Luckily I was able to find a sensor for sale at my local Meijer supermarket and snapped it up to find out what all the fuss is about.

Basically the Kinect appears to be a 640×480 30fps second video camera that knows the *depth* of every single pixel in the frame. It does this by projecting a pattern of dots with a near infrared laser over the scene and using a detector that establishes the parallax shift of the dot pattern for each pixel in the detector.

Alongside this there is a regular RGB video camera that detects a standard video frame. This RGBZ (or ‘D’) data is then packaged up and sent to the host over USB.

First off this is very cool – RGBD cameras are traditionally very expensive and so $150 is a bargain. So top marks to Microsoft for this.

What it does not do is identify shapes within the field of view and attempt to map skeletal outlines of those shapes recognised.
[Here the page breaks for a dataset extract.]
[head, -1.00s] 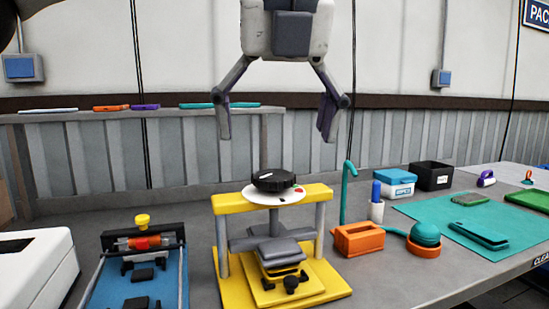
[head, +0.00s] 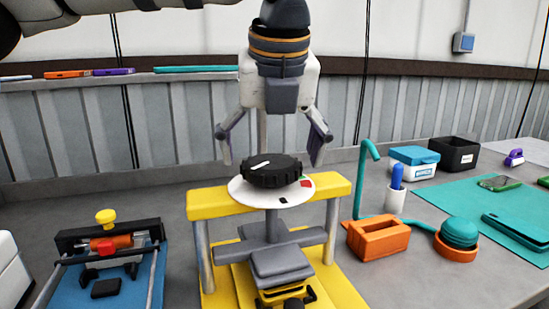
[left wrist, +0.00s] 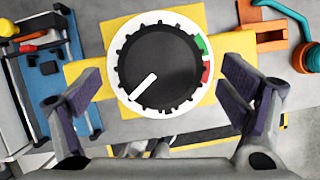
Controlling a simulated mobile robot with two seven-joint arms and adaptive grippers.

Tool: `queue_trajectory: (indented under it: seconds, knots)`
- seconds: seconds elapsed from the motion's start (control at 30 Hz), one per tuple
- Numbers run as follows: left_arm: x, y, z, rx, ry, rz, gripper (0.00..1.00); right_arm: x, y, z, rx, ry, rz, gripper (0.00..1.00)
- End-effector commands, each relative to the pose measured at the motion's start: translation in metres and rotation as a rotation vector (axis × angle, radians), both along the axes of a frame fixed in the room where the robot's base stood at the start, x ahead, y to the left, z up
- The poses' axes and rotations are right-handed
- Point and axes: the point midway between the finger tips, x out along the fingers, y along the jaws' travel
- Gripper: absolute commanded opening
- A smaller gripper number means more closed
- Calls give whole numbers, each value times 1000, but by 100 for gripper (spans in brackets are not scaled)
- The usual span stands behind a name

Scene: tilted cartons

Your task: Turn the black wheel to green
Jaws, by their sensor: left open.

This was the most confusing thing for me, as every article I’d read had shown the skeletal representation as an explanation of what the Kinect does.

You would need to take each one of the 640×480 frames and copy them into a framebuffer so they can be processed by a vision library like OpenCV. Typical operations would be to threshold the depth image to get the “closest” pixels – then perform a blob analysis ROI to group these pixels into identifiable features and then track those blobs over their lifetime.

This is actually quite a lot of work – and one thing I’ve noticed about some of the Kinect demo videos is the slight lag –

Both these demos are impressive, but I’m not totally convinced that they rely on the Kinect’s 3D abilities. I don’t think it would be too hard to implement either of these using OpenCV and a good 2D camera.

When I was working on the laser harp I spent some time trying various video cameras as potential detectors. What I found was 30fps was too slow to get a response suitable for music – something 60-100fps was better.

Also 640×480 was just too much data to crunch at this rate and 320×240 was about the maximum that could be processed.

The PS3Eye camera is excellent in this respect – it can deliver 120 fps at 320×240 monochrome – perfect for a laser harp type instrument or a super responsive “surface” computer.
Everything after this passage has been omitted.